In fact, at a time when scandals have engulfed his government, damaging his public standing, Singh wanted the spotlight to shift to a big diplomatic initiative by him. So the entry of India and Pakistan into the World Cup semi-finals came as a godsend opportunity for him, although he is no great cricket fan.

Singh’s unexpected gambit caught everyone by surprise. In diplomacy, preparatory work is a must, and impulsive moves are usually counterproductive to long-term national interest.
For example, the ping-pong diplomacy that jumpstarted US-China relations in the early 1970s was part of careful policy groundwork over more than two years. Ping-pong with China, in fact, was just a cover for the US to quietly initiate an alliance with Beijing to contain the Soviet Union.

Mohali, by contrast, represented a meeting of besieged leaders, bringing together two prime ministers that are politically wounded at home. The Indian and Pakistani governments are both battered by allegations of corruption, mismanagement and poor administration. Indeed, there is little prospect of any kind of breakthrough in India-Pakistan relations, given that Pakistan’s real power broker — Army Chief, Ashfaq Parvez Kayani — is considered one of the most anti-India generals in his country’s history.
Peace on the subcontinent thus remains as far off as ever. Dialogue between the two countries, in any case, is founded on conflicting expectations. India’s premise has been that the process of dialogue will persuade Pakistan to cease sending armed terrorists into India and start building good-neighbourly ties. Pakistan, in contrast, has viewed the process as a means to nudge India to ‘make progress on Kashmir’, a euphemism for Indian concessions.

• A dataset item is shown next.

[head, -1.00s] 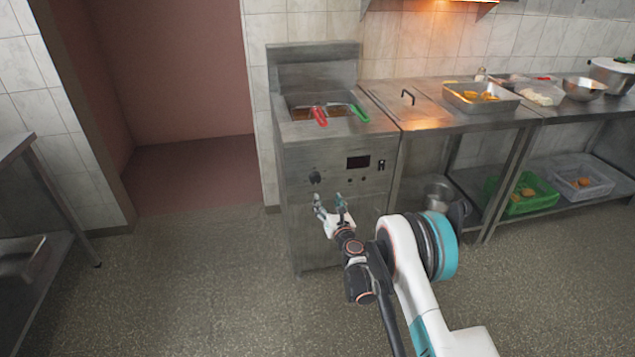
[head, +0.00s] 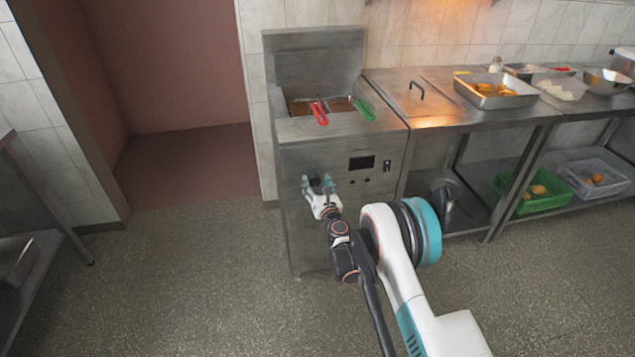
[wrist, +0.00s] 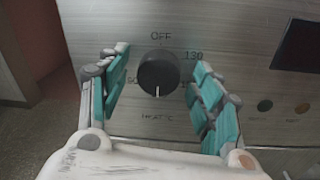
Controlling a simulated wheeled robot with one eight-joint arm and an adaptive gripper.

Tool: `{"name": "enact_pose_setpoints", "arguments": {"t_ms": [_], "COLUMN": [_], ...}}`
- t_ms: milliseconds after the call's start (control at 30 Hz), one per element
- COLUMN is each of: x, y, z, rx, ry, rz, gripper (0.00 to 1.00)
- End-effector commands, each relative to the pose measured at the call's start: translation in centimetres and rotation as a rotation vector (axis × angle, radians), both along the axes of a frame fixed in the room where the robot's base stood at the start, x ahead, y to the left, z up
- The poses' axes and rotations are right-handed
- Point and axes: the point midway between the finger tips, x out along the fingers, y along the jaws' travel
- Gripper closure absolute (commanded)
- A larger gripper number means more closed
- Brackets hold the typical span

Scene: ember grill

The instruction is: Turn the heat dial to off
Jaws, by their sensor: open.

Singh, for his part, refuses to learn from his past blunders at Sharm el-Sheikh (where he included Baluchistan) and Havana (where he turned the terror sponsor into a fellow victim of terror by setting up the infamous Joint Anti-Terror Mechanism). But if he thought he could use the Mohali hoopla to distract the Indian public from the corruption scandals, he is likely to be disappointed. No political stunt can help defuse the public anger in India over the mega-corruption.